WHAT IS BEING ASKED: Copy the lines holding the word "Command", all of them.

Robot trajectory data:
— Begin —

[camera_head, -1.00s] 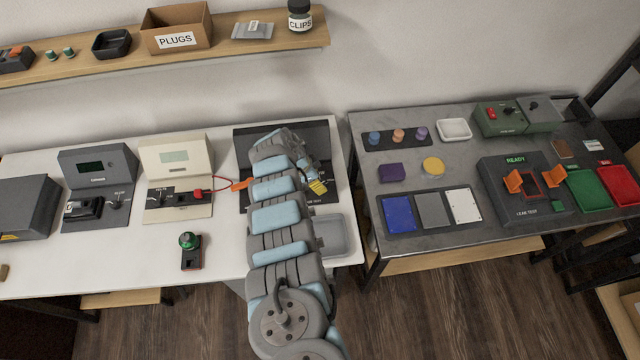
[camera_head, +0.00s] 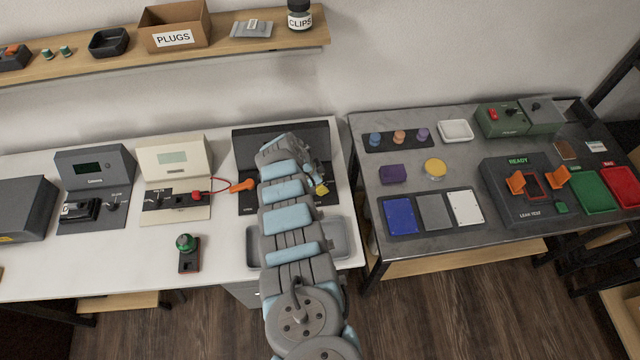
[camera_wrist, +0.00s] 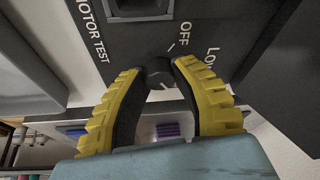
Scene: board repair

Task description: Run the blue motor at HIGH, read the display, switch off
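The black motor test station (camera_head: 245,150) stands at the right end of the white bench, largely hidden by my arm in the head view. In the wrist view its panel (camera_wrist: 215,25) reads MOTOR TEST, OFF and LOW. A dark round knob (camera_wrist: 158,72) sits below the OFF mark, between my gripper's (camera_wrist: 160,68) yellow-backed fingers, which appear closed on both its sides. In the head view the yellow fingertips (camera_head: 321,188) show right of my wrist. A dark recess (camera_wrist: 138,8) shows at the panel's top edge. I cannot make out the blue motor, the HIGH mark or the station's display.
A cream tester (camera_head: 172,158) with a red lead and orange clip (camera_head: 242,186) stands left of the station. A grey tray (camera_head: 335,240) lies in front, partly behind my arm. A green-topped device (camera_head: 187,252) stands at the bench front. A dark table (camera_head: 440,250) is right, across a gap.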

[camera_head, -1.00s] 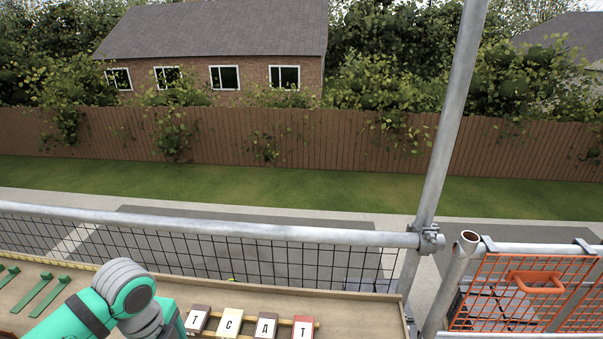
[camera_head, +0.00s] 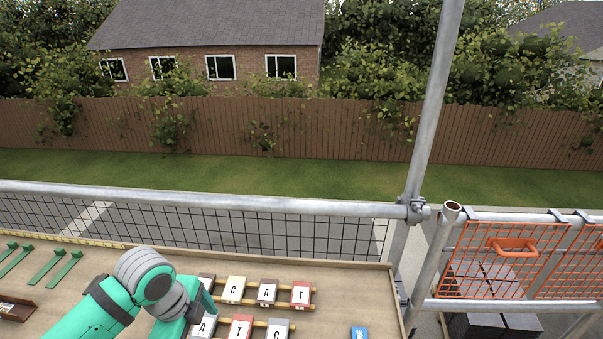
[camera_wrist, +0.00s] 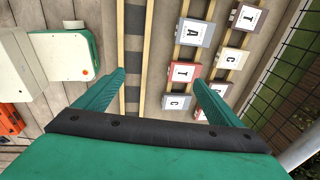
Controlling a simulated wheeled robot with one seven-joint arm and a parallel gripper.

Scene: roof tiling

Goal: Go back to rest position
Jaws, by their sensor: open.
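My gripper (camera_wrist: 157,90) is open in the wrist view, its two green fingers spread apart with nothing between the tips. Below it, lettered tiles lie in rows on wooden battens; a grey tile (camera_wrist: 194,32) and a red tile (camera_wrist: 184,72) are in the nearer row. In the head view my arm reaches over the board from the lower left, and its wrist hides part of the left tiles. A red tile (camera_head: 301,293) marked T ends the upper row. A cream tile (camera_head: 234,289) marked C is in the same row. The fingertips are hidden in the head view.
A scaffold rail (camera_head: 250,203) with mesh runs behind the board, with an upright pole (camera_head: 427,130) at right. An orange mesh gate (camera_head: 500,262) stands right of it. Green tools (camera_head: 63,268) lie at left. A blue item (camera_head: 359,333) lies on the board at front.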

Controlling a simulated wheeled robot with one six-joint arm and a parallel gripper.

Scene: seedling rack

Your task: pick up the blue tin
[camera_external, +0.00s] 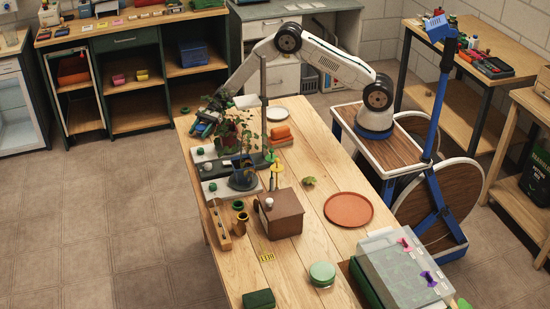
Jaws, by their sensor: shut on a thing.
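My gripper (209,118) is at the far left end of the wooden table, beside the leafy plant. It is shut on a small blue thing (203,129), which looks like the blue tin. The gripper and leaves partly hide it, and its shape is too small to make out. The held thing appears to be above the far end of the table; I cannot tell whether it touches anything below.
The potted plant (229,128) and an upright post (263,85) stand close to my gripper. Bare wood lies around the plate.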

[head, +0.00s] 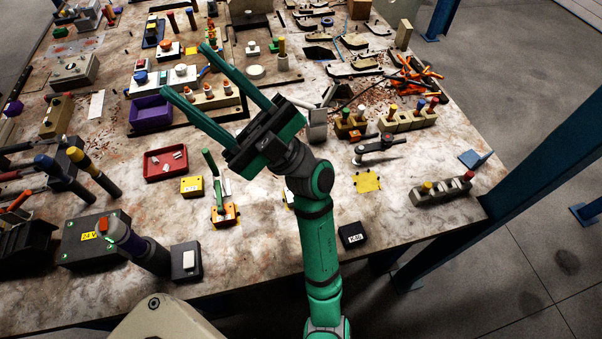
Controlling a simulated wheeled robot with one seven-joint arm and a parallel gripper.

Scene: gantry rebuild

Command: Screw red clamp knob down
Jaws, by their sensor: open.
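My gripper (184,67) reaches from the lower middle toward the upper left. Its two long green fingers are spread wide with nothing between them, above the table. A small dark clamp-like piece (372,148) with a reddish part on top lies right of my wrist, apart from the gripper. It is too small to tell surely whether this is the red clamp knob. Other red-topped pegs stand on a tan block (398,121) and on a dark grey block (440,192) at the right. The fingers and wrist hide part of the table.
The marbled table (330,215) is crowded. A purple bin (151,115) and a red tray (152,167) lie left of the gripper. Orange-handled tools (413,77) are heaped at the back right.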

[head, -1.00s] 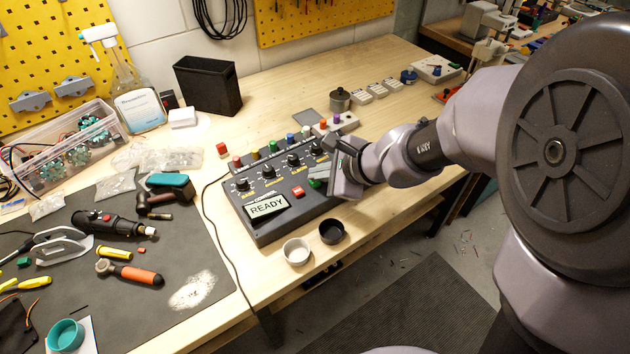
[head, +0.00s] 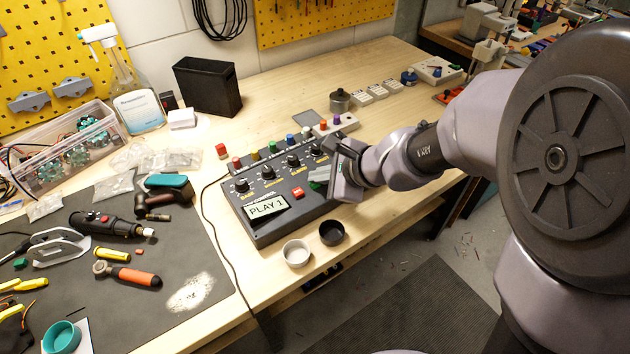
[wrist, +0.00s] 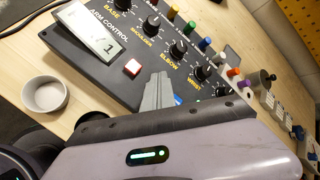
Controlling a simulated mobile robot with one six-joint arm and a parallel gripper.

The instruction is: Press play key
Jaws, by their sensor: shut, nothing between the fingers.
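The dark control box (head: 262,232) lies on the wooden bench, with knobs, a small display and coloured keys. Its display (head: 266,207) reads "PLAY 1". A red key (head: 298,192) sits right of the display and also shows in the wrist view (wrist: 132,67). A green key (head: 315,186) is partly visible beside the fingers in the head view; the wrist view hides it. My gripper (head: 319,175) is shut and empty, its fingertips low over the panel at the green key. The fingers (wrist: 160,88) also show in the wrist view, beside a partly covered blue key (wrist: 178,100). I cannot tell whether they touch the green key.
A white bowl (head: 296,253) and a black bowl (head: 332,232) stand at the box's front side. A row of coloured plungers lines its back. Tools lie on the dark mat (head: 180,275) at left. A cable runs along the box's left side.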

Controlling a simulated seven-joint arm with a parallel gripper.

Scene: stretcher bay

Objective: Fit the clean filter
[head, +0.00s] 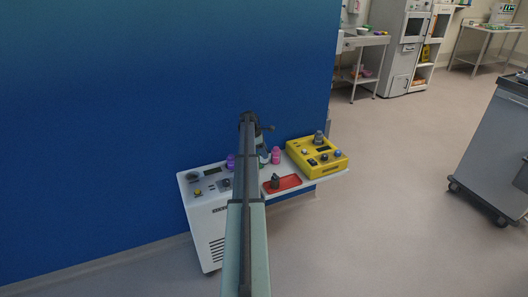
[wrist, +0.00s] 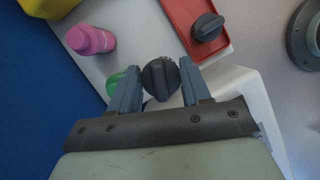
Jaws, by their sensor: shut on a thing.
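My gripper (wrist: 160,84) is shut on a dark, round, ridged cap-like filter (wrist: 160,74), which sits between its two blue-grey fingers in the wrist view. Whether this filter is free in the air or touches something below cannot be told. A second dark filter (wrist: 207,26) of similar shape stands on a red tray (wrist: 181,14); in the head view it shows (head: 275,181) on the tray (head: 294,182). Which of the two is the clean one cannot be told. In the head view my arm hides most of the gripper and the held filter.
A white machine (head: 205,240) stands left, with a shelf (head: 326,180) on its right. A yellow device (head: 330,171) with knobs sits on the shelf. A pink bottle (head: 276,156) and a purple one (head: 230,162) stand near my arm. A green object (wrist: 114,84) lies behind the left finger.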

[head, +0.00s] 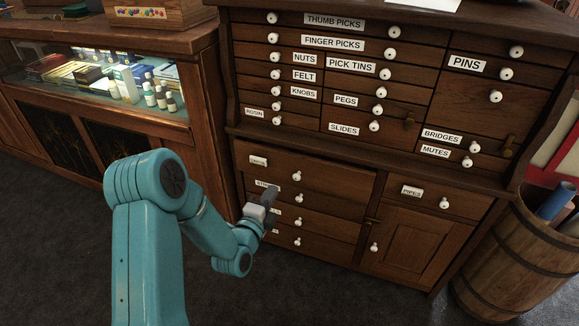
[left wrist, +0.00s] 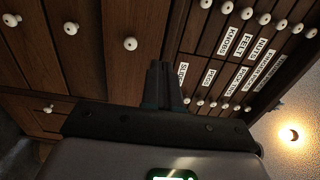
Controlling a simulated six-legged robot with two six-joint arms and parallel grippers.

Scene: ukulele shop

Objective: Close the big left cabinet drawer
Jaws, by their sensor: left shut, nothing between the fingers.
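The big left drawer (head: 325,180) is in the lower left part of the dark wooden cabinet, with a white knob (head: 297,176) and a small label. A dark line runs along its top edge; I cannot tell how far it stands out, if at all. My left gripper (head: 270,195) is shut and empty, in front of the drawer's lower left part, and hides part of the labels there. I cannot tell whether it touches the front. In the left wrist view the shut fingers (left wrist: 162,85) point at the wooden fronts. My right gripper is in neither view.
Small labelled drawers with white knobs (head: 390,32) fill the cabinet's upper part. A cabinet door (head: 410,240) is at lower right. A wooden barrel (head: 510,265) stands at right, a lit glass display case (head: 190,110) at left. The dark floor (head: 330,295) in front is clear.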

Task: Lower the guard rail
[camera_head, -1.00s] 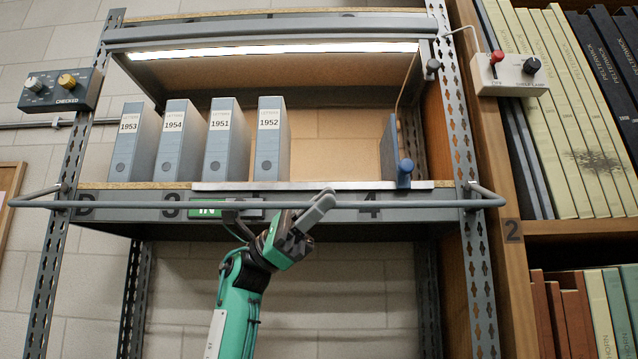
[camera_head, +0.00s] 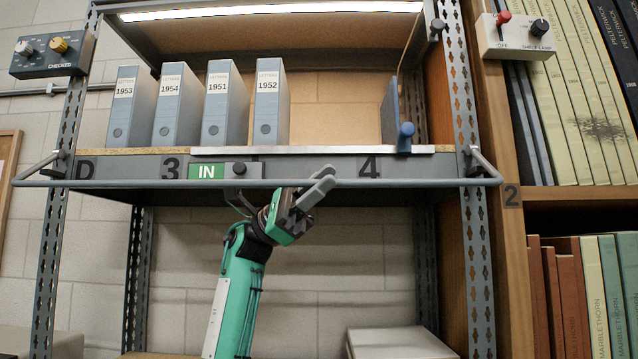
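The guard rail (camera_head: 420,183) is a long grey bar across the front of the metal shelving. Its bent ends join pivots on the two uprights. It hangs below the shelf's top edge, in front of the lower part of the label strip. My left gripper (camera_head: 318,187) is at the middle of the rail, below and left of the number 4. Its fingers appear closed around the bar and hide a short stretch of it. My right gripper is out of view.
Several grey letter boxes (camera_head: 220,105) stand on the shelf beside a blue-knobbed bookend (camera_head: 391,115). A green IN sign (camera_head: 206,172) is on the shelf front. Control boxes (camera_head: 53,54) (camera_head: 515,36) flank the shelving. A pale box (camera_head: 400,343) lies below.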

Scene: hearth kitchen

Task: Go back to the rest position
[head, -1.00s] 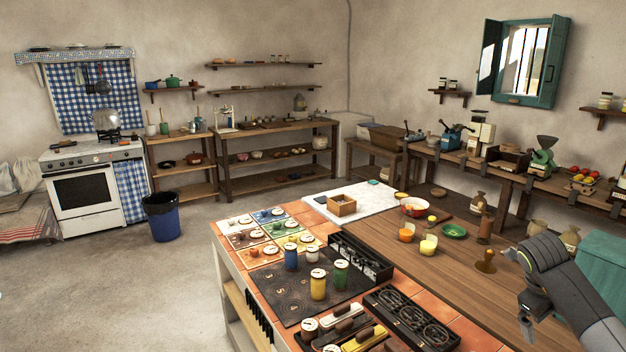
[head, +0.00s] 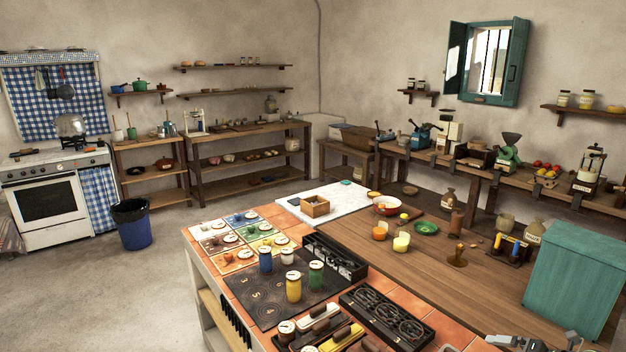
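A small part of my right arm shows at the bottom right edge of the head view. Its gripper (head: 508,342) is cut off by the frame's lower edge, so I cannot see whether it is open or shut. My left gripper and arm are out of view. The island below has a dark mat (head: 262,303) with blue, white, yellow and green canisters standing on it.
A teal box (head: 577,275) stands on the wooden counter (head: 400,262) at the right. A wooden box (head: 315,207) sits on the white marble slab. A blue bin (head: 133,226) stands on the floor near the stove (head: 45,200). The floor left of the island is open.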

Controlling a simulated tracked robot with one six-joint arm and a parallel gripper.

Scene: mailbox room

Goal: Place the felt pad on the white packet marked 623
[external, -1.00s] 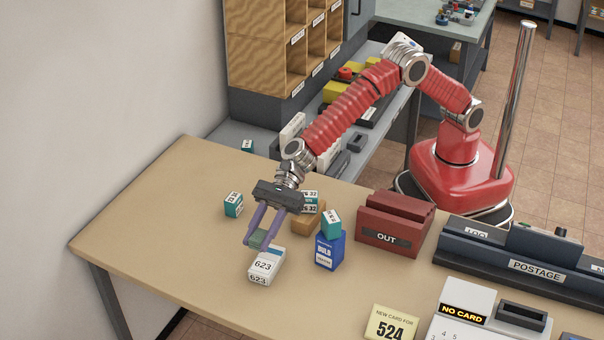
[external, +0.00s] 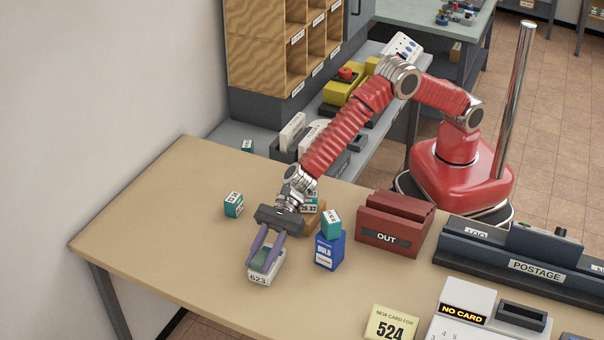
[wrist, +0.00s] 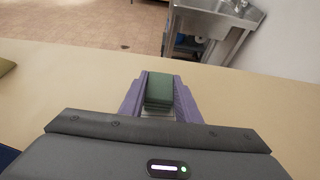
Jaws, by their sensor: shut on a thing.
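The felt pad is a small green block. In the wrist view the felt pad (wrist: 159,90) sits between the two purple fingers of my gripper (wrist: 160,95), which is shut on it. In the external view my gripper (external: 264,262) is over the white packet marked 623 (external: 259,279), near the table's front left, with the felt pad (external: 262,255) between its fingers. The pad appears on or just above the packet's top; I cannot tell whether they touch. The fingers hide much of the packet's top.
A blue box (external: 329,252) with a teal box (external: 331,224) on top stands right of the packet. A teal box (external: 233,205) stands behind left. The table (external: 180,230) is clear to the left.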

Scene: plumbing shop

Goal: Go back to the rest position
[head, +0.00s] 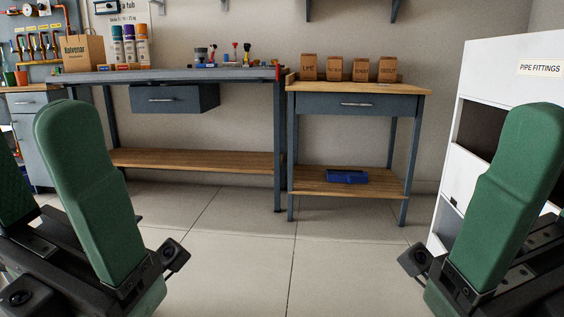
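My left gripper (38,165) stands at the lower left of the head view, close to the camera. Two green fingers rise from its dark body, with a gap and nothing visible between them; the outer finger is cut by the picture edge. My right gripper (520,190) stands at the lower right, with one broad green finger pointing up. Its other side is hidden or cut off, so its opening cannot be told. Both grippers appear raised and wide apart.
A long workbench (190,160) and a smaller wooden-topped bench (300,87) stand against the wall, with boxes (334,68) on top and a blue object (347,177) on the lower shelf. A white cabinet (482,65) stands right. The tiled floor (260,255) between is clear.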

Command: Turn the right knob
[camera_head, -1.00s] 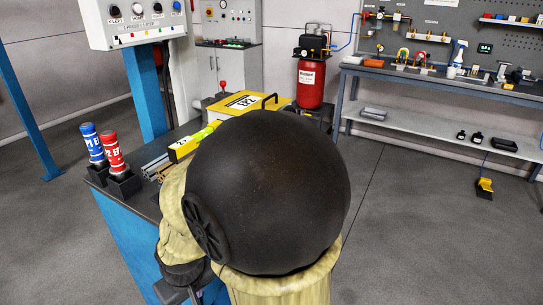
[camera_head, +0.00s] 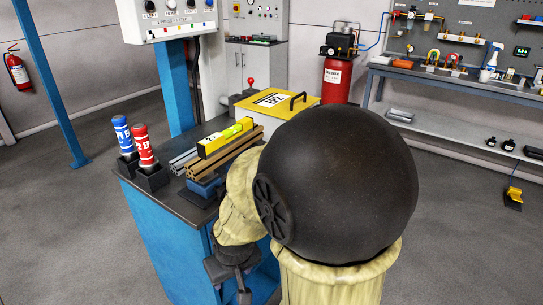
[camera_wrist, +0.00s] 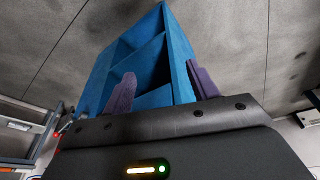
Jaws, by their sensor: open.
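The white control panel (camera_head: 180,22) is at the top of the head view, on a blue post. Its top edge is cut off by the frame. A row of dark knobs shows there, including a left one (camera_head: 150,5), a middle one (camera_head: 171,4) and a right one (camera_head: 193,3); the labels are too small to read surely. Small coloured buttons sit below them. My gripper (camera_wrist: 163,92) is open and empty in the wrist view, with its two purple fingers apart. In the head view it hangs low beside the blue bench, well below and away from the panel.
A fire extinguisher (camera_head: 17,72) hangs far left. The left floor is clear.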

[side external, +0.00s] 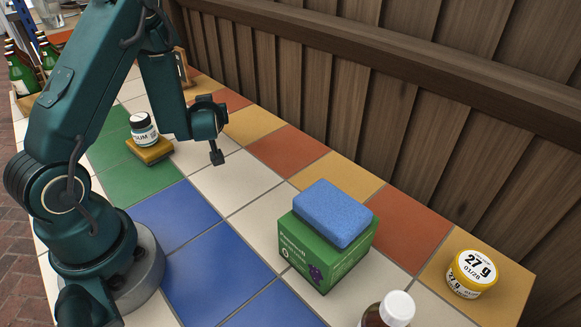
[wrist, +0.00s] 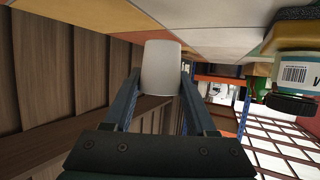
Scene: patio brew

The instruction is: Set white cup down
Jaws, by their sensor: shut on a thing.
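The white cup (wrist: 161,68) is between the two fingers of my gripper (wrist: 160,76) in the wrist view, which looks upside down. The fingers are shut on its sides. Its picture-top end lies against the tiles in that view, but I cannot tell whether it touches them.
A blue sponge (side external: 333,212) lies on a green box (side external: 318,256). A yellow jar (side external: 471,273) and a white-capped bottle (side external: 397,308) stand right. Green bottles (side external: 22,72) stand far left. A wooden fence (side external: 400,110) borders the counter.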

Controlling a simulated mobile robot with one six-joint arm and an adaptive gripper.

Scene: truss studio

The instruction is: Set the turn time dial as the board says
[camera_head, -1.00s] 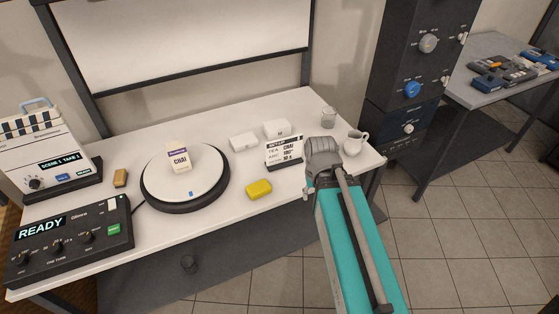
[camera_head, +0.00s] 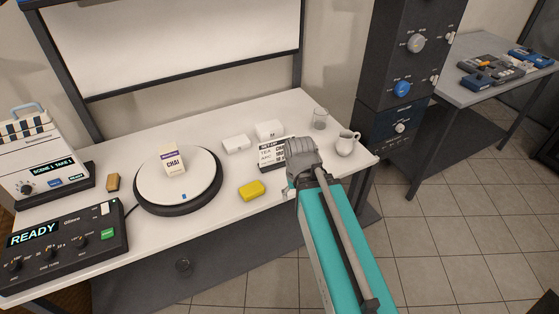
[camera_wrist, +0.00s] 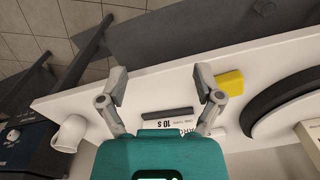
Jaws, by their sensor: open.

— End —

SOLVED EXERCISE:
Command: Screw red clamp knob down
Command: Turn the right knob

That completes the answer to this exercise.